Written by Allison Vincent, communications director
Starting a new job can be challenging. The first year of work is like an anthropological research project, studying the behaviors of a faraway culture. Many things are ordinary; check email, print labels, write blog posts etc.. but some things are exciting and new, like hiking down long trails alone early in the morning.
I’ve never really hiked alone and I find the experience makes me feel both mindful and vigilant. I can’t tell you the number of times I’ve frozen mid-step to over-analyze a crooked stick down the trail from me to make sure it’s not a snake. In fact this has happened enough times that I’ve taken to calling them snake sticks, out of respect. Before moving on, I should add that I like snakes but didn’t come across quite so many of them in previous position.
These wriggly wandering sticks have done more than stop me in my tracks. They’ve helped me realize that my overactive imagination has resulted in many animal misidentifications.

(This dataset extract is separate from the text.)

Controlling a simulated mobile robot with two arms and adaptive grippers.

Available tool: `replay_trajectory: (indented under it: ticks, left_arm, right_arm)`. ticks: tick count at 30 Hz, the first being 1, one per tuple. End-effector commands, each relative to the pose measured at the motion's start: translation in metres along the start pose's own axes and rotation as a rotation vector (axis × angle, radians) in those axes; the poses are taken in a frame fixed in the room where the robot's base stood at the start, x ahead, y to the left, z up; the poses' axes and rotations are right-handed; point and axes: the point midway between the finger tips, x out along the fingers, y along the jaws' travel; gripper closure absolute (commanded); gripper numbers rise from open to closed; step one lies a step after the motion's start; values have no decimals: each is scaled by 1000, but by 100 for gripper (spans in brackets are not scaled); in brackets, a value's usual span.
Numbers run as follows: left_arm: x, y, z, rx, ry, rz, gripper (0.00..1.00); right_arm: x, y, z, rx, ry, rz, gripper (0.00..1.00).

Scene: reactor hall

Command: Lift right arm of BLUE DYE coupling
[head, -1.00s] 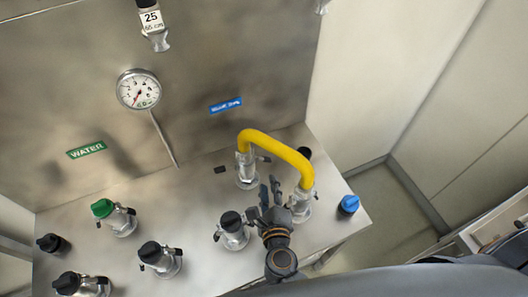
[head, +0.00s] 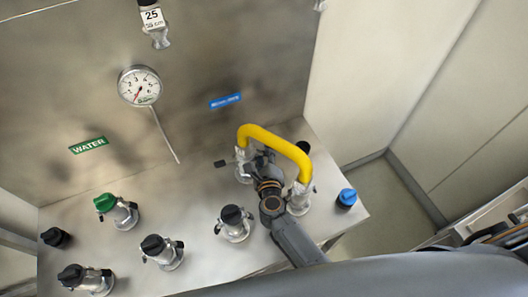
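A blue label (head: 225,101) with lettering too small to read is on the steel back wall. Below it, a silver coupling (head: 241,170) holds the left end of a yellow hose (head: 275,141). A dark lever arm (head: 220,163) sticks out on the coupling's left. Its right arm is hidden behind my right gripper (head: 262,157), which is close against the coupling's right side, under the hose arch. The gripper's fingertips are mostly hidden, so I cannot tell whether they hold anything. My left gripper is not in view.
The hose's right end goes into a second coupling (head: 300,196), close to my right arm. A blue-capped fitting (head: 346,198) is at the panel's right. Several black-capped fittings, a green-capped one (head: 105,203), a WATER label (head: 88,145) and a gauge (head: 140,86) are to the left.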

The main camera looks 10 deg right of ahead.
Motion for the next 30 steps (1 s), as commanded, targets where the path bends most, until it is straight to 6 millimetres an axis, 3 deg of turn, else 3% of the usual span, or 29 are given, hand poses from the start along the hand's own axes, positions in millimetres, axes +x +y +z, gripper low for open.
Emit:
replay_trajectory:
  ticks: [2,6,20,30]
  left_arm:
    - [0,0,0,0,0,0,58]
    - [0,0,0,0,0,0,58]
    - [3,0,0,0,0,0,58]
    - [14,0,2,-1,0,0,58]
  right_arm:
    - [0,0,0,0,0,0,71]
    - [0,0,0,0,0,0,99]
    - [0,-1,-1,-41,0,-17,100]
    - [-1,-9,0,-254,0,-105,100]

For my first few weeks at CREW whenever I would simultaneously see a shadowy figure in the palmettos and hear the crunchy noise of foot-steps I’d automatically assume it was a bear or panther too close for my comfort. There’s been more than one instance when I’ve started whistling or said something original like, “Hey, Bear! Or whatever you are, I’m walking here”.

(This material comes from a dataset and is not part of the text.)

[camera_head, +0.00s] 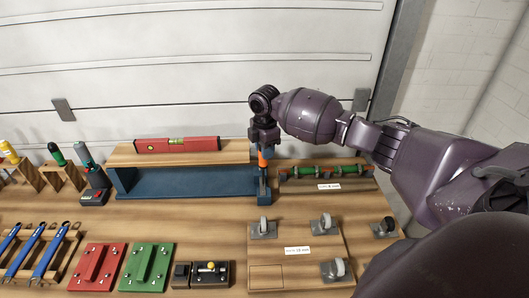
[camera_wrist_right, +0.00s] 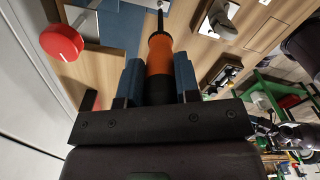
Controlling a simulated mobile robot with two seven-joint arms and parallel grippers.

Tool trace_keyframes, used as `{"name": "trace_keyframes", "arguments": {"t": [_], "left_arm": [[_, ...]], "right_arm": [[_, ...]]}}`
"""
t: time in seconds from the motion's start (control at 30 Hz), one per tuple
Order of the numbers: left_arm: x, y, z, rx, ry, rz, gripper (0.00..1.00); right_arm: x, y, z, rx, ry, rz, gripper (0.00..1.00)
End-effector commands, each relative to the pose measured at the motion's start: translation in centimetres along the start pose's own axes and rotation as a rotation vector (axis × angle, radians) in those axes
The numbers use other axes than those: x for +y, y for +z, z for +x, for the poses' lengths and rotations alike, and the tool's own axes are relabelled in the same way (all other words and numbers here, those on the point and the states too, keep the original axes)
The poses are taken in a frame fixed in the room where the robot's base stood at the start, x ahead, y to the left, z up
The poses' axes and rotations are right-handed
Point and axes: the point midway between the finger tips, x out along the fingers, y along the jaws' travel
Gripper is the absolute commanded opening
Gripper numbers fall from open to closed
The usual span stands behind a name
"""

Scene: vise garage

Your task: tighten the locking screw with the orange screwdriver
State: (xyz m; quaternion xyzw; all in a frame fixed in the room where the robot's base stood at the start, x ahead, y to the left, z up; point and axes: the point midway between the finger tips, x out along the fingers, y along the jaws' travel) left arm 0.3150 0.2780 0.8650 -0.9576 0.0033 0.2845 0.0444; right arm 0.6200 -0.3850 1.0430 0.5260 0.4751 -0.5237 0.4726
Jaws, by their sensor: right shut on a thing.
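My right gripper (camera_head: 264,146) is above the right end of the blue bracket-like piece (camera_head: 190,183). It is shut on the orange screwdriver (camera_head: 264,159), which also shows between the two fingers in the right wrist view (camera_wrist_right: 159,55). The screwdriver has an orange handle with a black lower part, and a thin dark shaft points away from the gripper. In the head view it stands about upright, pointing down. I cannot make out the locking screw, nor whether the tip touches anything. My left gripper is not in view.
A red spirit level (camera_head: 177,145) lies on the wooden shelf behind. A green-and-red rod assembly (camera_head: 328,172) sits close to the right. Grey metal knobs stand on a wooden board (camera_head: 290,230) in front. Red (camera_head: 97,266) and green (camera_head: 147,266) plates lie front left.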

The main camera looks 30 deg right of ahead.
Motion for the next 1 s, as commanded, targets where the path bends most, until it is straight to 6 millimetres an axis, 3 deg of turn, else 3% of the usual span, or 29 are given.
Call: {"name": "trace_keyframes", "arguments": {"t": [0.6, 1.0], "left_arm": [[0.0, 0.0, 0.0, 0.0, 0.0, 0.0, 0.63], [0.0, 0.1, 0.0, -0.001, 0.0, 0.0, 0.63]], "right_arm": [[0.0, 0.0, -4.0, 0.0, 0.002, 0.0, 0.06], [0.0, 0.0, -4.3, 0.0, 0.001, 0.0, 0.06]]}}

Thankfully, with time on the trails during these purposeful work-hikes I’ve come to accept many of my false assumptions about wildlife. Now I expertly breeze past snake sticks without a missed step and huff at shadowy palmetto bushes. I know where to look for the wispy pink flag that marks the entrance to check the water gauge, a regular job detail during the rainy season. I carefully move the oak tree limbs aside to find the single-file path that wanders through tall grasses to find a post that marks the water depth and I think, ‘This is an awesome job’.